┌────────
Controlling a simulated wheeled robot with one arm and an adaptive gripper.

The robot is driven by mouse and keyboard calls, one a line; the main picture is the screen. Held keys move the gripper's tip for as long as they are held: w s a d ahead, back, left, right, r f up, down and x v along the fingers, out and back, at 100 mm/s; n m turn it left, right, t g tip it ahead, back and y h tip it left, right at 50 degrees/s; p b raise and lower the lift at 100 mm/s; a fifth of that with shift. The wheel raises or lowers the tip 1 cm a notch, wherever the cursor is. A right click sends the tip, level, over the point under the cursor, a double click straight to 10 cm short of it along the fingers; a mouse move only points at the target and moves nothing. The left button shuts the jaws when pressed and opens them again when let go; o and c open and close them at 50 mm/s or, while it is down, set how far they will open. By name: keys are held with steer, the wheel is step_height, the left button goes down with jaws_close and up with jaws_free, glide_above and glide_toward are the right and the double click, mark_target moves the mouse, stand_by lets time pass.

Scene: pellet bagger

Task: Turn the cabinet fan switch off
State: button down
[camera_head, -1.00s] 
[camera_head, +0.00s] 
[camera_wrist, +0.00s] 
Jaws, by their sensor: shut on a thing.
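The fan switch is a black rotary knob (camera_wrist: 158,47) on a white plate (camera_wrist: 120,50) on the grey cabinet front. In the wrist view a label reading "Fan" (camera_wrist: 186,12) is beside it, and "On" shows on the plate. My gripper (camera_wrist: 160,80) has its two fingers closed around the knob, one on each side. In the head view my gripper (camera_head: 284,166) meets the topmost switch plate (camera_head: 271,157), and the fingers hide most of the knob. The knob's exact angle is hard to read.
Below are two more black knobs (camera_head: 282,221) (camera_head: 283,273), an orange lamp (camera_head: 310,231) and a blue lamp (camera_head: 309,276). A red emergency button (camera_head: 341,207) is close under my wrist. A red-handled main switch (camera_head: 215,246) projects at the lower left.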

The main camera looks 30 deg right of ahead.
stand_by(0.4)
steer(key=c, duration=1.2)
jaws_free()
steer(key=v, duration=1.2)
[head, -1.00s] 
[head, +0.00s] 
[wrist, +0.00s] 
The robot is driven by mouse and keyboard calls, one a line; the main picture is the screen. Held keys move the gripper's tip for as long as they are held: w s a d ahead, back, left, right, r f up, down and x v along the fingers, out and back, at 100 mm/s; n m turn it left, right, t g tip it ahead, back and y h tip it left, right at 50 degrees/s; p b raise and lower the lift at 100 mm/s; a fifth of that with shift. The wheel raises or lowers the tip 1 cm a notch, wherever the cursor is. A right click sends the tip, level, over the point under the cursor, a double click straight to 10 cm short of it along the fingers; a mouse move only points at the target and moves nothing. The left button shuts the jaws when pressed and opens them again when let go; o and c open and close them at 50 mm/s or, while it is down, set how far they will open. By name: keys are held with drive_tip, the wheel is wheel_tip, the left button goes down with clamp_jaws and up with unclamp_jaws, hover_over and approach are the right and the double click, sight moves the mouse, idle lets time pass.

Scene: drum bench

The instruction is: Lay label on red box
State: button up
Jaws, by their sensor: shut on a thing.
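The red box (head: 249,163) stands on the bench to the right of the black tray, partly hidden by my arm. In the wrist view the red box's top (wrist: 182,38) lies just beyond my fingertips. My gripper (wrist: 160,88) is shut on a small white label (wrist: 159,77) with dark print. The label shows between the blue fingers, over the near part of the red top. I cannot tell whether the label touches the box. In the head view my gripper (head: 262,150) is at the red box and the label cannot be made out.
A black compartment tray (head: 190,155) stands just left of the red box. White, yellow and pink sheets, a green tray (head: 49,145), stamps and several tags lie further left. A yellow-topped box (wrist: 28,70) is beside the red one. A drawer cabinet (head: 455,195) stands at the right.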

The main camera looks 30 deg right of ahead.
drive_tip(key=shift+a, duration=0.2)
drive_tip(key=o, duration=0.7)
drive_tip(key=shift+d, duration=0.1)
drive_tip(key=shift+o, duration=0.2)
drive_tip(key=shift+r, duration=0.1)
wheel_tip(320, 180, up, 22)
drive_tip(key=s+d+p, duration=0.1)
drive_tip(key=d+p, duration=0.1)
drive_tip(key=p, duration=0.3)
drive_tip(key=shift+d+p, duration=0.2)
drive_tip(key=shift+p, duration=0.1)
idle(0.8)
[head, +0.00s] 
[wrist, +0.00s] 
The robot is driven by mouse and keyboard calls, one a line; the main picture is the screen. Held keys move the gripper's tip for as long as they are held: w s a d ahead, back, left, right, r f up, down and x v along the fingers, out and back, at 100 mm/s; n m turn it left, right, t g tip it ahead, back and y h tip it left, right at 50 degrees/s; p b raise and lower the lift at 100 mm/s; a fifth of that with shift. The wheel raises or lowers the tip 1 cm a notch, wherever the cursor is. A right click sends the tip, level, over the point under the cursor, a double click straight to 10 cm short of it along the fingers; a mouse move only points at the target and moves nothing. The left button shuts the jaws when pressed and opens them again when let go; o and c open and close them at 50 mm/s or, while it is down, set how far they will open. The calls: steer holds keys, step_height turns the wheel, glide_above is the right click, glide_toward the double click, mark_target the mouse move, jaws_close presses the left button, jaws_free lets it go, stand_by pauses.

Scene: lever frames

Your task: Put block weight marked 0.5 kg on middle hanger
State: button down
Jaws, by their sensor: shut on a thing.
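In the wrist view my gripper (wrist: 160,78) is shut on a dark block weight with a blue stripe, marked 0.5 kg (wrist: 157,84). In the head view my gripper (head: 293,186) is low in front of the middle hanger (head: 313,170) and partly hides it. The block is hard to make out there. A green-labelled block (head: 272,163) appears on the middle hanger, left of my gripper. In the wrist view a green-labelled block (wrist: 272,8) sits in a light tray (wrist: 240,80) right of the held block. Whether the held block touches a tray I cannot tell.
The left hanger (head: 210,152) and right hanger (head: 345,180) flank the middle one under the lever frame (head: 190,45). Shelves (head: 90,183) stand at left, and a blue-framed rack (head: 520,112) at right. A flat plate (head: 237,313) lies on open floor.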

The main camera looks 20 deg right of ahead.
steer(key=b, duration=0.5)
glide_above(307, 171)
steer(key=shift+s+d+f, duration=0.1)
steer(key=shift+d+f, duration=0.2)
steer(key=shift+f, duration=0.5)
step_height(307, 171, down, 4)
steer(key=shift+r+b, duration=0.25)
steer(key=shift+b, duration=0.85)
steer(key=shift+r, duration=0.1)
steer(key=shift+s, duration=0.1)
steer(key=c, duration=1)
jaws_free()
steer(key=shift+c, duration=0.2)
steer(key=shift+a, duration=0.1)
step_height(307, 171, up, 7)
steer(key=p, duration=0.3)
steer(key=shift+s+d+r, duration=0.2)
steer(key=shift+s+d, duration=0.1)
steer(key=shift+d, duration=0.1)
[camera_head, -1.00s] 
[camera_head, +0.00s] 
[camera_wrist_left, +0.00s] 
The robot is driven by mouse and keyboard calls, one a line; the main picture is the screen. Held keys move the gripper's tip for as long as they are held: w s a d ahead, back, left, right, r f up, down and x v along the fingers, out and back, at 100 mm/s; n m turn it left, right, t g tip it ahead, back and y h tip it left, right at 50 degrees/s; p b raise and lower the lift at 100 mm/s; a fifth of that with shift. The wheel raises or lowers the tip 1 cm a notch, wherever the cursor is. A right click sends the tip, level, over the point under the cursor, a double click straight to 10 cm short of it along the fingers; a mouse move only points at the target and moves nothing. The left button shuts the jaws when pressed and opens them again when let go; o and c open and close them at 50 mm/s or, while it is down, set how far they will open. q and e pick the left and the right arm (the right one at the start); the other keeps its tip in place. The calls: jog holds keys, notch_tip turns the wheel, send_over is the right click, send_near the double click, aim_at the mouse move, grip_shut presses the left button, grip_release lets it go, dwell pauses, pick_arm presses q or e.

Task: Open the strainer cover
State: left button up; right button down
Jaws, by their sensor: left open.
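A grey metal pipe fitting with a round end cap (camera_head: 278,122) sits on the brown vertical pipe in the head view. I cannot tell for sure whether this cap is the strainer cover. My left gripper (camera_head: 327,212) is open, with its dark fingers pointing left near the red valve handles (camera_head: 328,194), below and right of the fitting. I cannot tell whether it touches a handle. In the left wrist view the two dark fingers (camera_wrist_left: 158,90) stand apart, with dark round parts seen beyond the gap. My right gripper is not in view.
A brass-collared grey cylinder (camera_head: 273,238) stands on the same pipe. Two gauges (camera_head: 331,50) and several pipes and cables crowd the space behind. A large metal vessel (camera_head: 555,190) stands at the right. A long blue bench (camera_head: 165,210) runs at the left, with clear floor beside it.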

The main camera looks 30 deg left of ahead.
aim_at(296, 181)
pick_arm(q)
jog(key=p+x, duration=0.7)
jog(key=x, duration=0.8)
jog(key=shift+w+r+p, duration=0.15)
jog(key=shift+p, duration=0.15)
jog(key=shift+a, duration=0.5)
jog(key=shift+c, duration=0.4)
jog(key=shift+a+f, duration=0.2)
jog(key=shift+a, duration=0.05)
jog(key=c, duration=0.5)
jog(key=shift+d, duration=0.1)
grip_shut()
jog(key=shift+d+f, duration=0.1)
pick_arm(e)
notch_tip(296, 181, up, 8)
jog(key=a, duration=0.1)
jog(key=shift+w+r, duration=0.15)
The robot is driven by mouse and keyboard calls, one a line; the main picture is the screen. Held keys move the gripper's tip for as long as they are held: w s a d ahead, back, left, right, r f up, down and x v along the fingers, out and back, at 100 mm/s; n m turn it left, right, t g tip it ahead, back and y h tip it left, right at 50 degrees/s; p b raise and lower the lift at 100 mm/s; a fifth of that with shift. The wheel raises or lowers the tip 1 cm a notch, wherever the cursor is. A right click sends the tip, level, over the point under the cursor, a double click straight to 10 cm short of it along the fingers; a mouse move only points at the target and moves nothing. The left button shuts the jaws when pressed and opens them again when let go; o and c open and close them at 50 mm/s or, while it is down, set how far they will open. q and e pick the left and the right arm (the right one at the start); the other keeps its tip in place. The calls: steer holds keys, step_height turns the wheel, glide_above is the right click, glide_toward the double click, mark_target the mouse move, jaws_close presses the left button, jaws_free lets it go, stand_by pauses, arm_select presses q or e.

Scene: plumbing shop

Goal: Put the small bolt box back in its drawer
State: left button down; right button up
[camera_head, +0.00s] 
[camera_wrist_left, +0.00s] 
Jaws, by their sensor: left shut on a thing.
└────────
> [Aim of the exercise]: In the records above, how many lines contain the word "name"? Give the number alone.

> [Correct answer]: 2